Sunday, September 22, 2002
The Fortean Times has an archival photo of "American medium Margery (Mina Stinson Crandon, 1889-1941) producing a teleplasmic hand from her vagina." (Link snagged from Aberrant News.)
A Long Island couple and the hubby's brother gave new meaning to riding the rails yesterday when they treated stunned commuters to a raunchy three-way sex romp on the Babylon line of the Long Island Rail Road. The conductor notified LIRR cops, who arrested the three when the train stopped in Merrick.
The Spectator has a photo-report on the Dore Alley Street Fair in San Francisco. "The annual fair, affectionately known as 'Up Your Alley,' is a smaller, more intimate version of the Folsom Street Fair (read fewer tourists and more passionate pervs), packing two south of market blocks with plenty of leather men (demonstrating their own impressive packing abilities), drag queens, nudists, and fetishists. There were also lots of het, bi, lesbian, and transgender BDSMers, as well as various other sex- and life-affirming folks."
Tuscon Weekly has a feature article on transgenderism by Joni Mausse.
Taiwan authorities are cracking down on scantily-clad young women selling betel nuts. "Intense competition between betel nut sellers has led to the women shedding more and more clothes in order to attract customers. Drive down any suburban road in Taiwan and you are more than likely to spot a semi-naked young woman sat in a glass cubicle." The nuts are stimulants which when chewed provide a "buzz similar to drinking six cups of coffee."

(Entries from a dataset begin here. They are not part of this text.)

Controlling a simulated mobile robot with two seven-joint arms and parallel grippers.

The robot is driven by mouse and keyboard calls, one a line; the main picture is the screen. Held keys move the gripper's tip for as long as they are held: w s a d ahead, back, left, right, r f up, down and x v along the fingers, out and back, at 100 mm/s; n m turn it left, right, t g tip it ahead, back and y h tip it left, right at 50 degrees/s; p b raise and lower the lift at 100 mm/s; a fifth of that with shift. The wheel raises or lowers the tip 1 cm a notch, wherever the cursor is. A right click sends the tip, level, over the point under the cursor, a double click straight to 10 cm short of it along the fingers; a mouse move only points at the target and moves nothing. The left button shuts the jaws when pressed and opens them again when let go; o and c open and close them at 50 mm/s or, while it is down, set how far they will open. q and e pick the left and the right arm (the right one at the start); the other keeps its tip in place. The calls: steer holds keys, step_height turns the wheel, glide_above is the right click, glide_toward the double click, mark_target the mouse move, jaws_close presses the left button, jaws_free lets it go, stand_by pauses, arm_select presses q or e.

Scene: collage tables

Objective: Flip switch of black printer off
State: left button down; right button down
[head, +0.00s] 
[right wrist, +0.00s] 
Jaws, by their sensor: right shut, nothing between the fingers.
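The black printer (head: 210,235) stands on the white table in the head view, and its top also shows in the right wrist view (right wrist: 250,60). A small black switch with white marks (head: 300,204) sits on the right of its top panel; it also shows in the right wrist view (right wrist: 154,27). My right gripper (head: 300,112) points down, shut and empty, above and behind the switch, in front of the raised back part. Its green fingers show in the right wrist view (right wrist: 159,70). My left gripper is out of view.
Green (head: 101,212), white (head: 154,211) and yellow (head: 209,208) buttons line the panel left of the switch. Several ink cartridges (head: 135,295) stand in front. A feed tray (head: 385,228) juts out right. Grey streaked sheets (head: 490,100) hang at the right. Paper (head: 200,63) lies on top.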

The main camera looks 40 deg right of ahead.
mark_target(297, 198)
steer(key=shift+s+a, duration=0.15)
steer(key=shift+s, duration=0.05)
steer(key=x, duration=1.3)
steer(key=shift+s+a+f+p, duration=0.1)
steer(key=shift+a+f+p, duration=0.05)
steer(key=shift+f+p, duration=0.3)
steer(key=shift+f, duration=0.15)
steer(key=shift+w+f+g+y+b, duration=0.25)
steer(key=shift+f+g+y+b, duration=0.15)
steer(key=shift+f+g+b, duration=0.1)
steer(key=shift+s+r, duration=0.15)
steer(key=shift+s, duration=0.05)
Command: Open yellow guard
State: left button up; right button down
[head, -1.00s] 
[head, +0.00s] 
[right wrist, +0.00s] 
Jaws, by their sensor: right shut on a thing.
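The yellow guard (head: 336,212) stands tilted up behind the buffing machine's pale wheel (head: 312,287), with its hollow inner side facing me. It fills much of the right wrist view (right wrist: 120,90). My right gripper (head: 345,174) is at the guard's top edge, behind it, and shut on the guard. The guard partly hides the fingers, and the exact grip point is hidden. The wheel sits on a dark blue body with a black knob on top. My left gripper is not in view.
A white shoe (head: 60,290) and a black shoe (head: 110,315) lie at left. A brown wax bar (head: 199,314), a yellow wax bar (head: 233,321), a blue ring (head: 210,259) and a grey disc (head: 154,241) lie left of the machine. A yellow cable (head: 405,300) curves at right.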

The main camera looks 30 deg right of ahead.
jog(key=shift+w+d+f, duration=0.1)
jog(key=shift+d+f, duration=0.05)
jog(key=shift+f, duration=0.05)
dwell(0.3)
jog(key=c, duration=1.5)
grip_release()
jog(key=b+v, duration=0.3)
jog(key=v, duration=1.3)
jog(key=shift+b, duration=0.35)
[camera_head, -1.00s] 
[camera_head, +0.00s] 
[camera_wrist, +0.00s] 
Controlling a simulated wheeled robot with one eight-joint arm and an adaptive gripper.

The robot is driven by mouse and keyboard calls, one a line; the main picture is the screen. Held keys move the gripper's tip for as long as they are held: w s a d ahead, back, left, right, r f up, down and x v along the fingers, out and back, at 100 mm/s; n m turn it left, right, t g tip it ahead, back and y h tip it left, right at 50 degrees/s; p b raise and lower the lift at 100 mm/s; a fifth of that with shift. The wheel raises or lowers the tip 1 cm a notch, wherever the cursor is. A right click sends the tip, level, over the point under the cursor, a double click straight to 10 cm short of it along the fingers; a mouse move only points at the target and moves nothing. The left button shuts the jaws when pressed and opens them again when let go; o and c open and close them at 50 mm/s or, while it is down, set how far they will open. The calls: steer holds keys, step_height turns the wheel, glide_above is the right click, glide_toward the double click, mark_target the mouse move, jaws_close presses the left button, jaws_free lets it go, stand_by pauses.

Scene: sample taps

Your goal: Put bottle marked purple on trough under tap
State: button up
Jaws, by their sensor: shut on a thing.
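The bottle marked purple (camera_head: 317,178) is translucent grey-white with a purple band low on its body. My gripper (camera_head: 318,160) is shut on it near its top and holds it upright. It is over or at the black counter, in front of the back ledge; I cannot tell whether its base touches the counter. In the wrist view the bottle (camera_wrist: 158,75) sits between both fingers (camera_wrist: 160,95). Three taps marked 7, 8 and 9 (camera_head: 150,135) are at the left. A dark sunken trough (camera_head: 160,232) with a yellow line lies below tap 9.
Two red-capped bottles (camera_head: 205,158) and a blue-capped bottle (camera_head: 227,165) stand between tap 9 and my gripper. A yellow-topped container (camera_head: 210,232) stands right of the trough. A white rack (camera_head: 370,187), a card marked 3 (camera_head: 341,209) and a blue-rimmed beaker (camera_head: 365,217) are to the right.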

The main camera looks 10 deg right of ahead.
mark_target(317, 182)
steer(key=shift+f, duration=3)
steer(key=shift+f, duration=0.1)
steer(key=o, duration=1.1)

From the Weekly World News: Lightning struck a Scottish family's satellite dish, and they started picking up XXX extraterrestrial porno flicks! "We were watching Touched by an Angel with the children when -- kaboom! -- there was a frightful thunderclap. The lights flickered for a moment and the TV went blank. When it came back on, we saw a beastly new show that looked like an X-rated alien movie."